_EXCERPTED DATA_:
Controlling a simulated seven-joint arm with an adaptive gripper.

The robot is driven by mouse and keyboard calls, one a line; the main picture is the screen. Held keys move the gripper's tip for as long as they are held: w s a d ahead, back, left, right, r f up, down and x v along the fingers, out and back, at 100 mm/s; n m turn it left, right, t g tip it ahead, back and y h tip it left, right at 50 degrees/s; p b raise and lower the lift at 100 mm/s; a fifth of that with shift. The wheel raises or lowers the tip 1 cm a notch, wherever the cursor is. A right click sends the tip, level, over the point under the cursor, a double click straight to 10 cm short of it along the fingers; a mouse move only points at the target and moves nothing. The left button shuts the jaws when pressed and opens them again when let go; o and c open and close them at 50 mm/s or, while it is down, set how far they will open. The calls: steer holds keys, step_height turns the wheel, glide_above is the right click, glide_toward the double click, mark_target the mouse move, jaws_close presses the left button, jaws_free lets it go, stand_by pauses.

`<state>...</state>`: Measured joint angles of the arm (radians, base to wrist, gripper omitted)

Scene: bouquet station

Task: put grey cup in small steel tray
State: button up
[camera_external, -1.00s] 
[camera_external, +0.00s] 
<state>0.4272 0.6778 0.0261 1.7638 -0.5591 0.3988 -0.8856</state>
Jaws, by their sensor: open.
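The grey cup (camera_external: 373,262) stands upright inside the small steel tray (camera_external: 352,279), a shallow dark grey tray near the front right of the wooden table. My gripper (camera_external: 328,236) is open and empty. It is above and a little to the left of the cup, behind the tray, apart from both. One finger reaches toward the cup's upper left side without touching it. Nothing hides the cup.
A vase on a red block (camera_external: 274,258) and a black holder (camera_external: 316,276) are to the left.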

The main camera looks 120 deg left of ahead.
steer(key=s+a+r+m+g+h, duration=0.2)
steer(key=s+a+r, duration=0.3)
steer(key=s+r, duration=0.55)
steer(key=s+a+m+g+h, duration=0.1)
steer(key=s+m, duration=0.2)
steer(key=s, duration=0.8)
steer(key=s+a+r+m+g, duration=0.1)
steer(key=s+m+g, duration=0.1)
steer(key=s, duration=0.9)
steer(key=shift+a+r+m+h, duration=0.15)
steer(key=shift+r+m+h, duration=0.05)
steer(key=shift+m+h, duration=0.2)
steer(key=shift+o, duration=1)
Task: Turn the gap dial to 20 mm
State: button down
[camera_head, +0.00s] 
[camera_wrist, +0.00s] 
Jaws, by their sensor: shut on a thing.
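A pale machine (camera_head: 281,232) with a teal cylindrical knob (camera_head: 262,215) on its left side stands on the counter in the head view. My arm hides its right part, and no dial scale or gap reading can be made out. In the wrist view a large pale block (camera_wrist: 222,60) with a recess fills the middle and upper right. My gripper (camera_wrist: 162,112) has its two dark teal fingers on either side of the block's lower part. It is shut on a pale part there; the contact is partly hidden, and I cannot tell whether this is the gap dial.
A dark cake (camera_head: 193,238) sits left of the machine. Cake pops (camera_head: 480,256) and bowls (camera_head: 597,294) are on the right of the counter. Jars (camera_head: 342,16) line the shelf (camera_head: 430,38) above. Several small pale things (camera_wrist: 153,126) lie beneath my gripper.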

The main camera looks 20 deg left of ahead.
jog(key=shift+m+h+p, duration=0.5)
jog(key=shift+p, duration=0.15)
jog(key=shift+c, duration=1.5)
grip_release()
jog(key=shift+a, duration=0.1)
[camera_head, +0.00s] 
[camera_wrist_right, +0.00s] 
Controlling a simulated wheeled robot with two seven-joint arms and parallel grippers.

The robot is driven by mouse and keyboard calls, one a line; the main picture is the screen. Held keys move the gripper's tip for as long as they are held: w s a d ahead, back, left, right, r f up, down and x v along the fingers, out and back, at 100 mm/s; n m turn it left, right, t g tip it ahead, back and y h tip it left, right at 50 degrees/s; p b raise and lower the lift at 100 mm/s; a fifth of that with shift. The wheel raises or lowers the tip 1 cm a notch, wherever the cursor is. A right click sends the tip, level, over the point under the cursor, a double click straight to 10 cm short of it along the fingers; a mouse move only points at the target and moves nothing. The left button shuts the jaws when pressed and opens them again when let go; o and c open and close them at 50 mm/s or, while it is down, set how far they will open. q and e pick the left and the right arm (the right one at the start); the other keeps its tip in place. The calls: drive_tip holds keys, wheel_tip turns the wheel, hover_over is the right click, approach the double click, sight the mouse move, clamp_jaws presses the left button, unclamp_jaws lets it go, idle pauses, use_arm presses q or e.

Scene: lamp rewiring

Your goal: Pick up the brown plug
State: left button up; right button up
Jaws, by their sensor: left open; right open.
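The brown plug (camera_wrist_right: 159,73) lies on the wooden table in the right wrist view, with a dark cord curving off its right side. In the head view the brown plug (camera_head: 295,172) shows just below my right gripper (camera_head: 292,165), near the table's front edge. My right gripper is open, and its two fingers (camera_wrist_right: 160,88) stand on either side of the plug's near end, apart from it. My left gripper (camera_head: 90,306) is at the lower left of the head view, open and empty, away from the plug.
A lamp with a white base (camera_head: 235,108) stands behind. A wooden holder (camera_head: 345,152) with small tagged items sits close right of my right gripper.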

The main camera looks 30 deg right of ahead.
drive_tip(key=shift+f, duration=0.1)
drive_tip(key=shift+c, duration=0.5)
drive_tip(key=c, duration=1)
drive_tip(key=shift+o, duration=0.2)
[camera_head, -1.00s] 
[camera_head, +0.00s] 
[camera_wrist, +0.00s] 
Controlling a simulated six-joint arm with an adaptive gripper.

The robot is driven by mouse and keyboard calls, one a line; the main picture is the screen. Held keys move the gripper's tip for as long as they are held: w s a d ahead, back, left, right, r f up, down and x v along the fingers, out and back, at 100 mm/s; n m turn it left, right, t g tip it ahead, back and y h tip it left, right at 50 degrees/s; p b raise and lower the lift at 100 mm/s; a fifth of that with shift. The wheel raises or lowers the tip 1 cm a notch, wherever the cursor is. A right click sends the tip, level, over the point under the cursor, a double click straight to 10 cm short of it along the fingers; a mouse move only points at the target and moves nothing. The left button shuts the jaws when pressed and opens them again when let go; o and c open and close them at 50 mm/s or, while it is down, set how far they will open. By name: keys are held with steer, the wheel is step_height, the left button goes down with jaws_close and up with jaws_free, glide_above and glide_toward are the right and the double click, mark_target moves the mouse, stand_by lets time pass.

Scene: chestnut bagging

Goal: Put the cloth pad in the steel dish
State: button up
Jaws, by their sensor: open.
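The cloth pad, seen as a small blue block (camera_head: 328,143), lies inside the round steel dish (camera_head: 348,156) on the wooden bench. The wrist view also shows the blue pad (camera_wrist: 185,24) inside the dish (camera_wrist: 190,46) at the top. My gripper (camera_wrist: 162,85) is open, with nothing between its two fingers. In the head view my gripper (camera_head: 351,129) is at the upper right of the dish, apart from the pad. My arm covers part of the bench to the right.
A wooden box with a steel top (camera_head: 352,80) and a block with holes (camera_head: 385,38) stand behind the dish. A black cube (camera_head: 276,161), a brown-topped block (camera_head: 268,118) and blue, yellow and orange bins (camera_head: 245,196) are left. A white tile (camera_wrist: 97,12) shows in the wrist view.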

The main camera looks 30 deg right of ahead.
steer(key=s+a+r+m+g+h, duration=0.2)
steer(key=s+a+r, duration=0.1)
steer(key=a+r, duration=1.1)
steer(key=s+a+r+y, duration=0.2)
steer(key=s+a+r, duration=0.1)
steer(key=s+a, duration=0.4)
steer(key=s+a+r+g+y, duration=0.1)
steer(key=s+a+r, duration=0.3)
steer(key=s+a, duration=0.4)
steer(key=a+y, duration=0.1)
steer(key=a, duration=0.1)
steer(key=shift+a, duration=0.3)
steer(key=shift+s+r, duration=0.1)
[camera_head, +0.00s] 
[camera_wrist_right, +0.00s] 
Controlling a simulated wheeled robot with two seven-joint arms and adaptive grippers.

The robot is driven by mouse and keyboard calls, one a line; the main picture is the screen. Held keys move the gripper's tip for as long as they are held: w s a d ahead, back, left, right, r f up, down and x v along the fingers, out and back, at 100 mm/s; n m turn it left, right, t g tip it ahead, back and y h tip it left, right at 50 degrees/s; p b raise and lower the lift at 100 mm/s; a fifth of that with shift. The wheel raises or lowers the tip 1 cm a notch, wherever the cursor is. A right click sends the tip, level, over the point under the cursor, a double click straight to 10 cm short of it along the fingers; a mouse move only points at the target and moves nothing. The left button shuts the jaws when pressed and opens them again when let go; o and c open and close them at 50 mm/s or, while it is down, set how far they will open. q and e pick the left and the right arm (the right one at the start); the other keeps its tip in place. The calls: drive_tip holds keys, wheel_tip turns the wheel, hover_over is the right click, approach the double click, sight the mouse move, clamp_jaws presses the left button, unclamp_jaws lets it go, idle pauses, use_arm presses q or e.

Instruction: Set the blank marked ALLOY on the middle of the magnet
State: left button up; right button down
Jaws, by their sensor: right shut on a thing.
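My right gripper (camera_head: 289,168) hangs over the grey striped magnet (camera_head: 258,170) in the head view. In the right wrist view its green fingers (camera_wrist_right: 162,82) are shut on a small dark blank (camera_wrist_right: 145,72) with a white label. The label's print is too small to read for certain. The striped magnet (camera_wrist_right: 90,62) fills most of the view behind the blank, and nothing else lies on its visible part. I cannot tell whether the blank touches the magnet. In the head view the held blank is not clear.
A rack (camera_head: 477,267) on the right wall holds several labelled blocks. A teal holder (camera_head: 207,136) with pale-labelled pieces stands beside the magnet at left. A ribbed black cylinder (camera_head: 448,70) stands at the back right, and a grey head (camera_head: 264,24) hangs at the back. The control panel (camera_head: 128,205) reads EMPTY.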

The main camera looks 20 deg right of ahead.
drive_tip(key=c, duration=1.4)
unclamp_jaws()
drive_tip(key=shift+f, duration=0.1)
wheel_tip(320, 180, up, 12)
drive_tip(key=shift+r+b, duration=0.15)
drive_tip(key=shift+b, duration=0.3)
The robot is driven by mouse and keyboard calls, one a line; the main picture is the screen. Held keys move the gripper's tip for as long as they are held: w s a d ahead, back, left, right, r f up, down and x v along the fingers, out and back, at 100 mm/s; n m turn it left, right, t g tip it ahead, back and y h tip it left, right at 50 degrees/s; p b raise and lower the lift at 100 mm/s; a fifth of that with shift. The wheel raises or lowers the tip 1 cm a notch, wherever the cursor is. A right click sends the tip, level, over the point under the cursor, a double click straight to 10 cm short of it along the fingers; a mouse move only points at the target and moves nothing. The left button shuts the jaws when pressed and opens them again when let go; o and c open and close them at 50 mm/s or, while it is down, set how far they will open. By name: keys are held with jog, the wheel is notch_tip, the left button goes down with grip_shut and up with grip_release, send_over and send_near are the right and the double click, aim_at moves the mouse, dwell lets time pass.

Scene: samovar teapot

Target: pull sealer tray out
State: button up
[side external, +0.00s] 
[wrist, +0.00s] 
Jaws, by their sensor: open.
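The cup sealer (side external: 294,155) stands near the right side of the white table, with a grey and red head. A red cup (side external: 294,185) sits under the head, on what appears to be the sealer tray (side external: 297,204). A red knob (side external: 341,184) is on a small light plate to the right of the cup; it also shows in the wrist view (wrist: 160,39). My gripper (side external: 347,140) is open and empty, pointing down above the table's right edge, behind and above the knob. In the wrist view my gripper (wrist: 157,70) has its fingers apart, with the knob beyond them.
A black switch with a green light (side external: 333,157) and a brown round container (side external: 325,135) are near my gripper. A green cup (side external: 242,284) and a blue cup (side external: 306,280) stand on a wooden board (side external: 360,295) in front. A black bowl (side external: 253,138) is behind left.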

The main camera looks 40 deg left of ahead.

_WORK TO BE COMPLETED_: Print only the run of lines that begins with the line containing "State: button down" and ends with the line containing "and parallel grippers.", both included, exactly as they read.

_ANSWER TO THE PROBLEM_:
State: button down
[camera_head, +0.00s] 
[camera_wrist, +0.00s] 
Jaws, by their sensor: shut on a thing.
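A pale machine (camera_head: 281,232) with a teal cylindrical knob (camera_head: 262,215) on its left side stands on the counter in the head view. My arm hides its right part, and no dial scale or gap reading can be made out. In the wrist view a large pale block (camera_wrist: 222,60) with a recess fills the middle and upper right. My gripper (camera_wrist: 162,112) has its two dark teal fingers on either side of the block's lower part. It is shut on a pale part there; the contact is partly hidden, and I cannot tell whether this is the gap dial.
A dark cake (camera_head: 193,238) sits left of the machine. Cake pops (camera_head: 480,256) and bowls (camera_head: 597,294) are on the right of the counter. Jars (camera_head: 342,16) line the shelf (camera_head: 430,38) above. Several small pale things (camera_wrist: 153,126) lie beneath my gripper.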

The main camera looks 20 deg left of ahead.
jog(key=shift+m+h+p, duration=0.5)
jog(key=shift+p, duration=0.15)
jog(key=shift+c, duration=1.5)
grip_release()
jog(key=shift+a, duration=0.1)
[camera_head, +0.00s] 
[camera_wrist_right, +0.00s] 
Controlling a simulated wheeled robot with two seven-joint arms and parallel grippers.

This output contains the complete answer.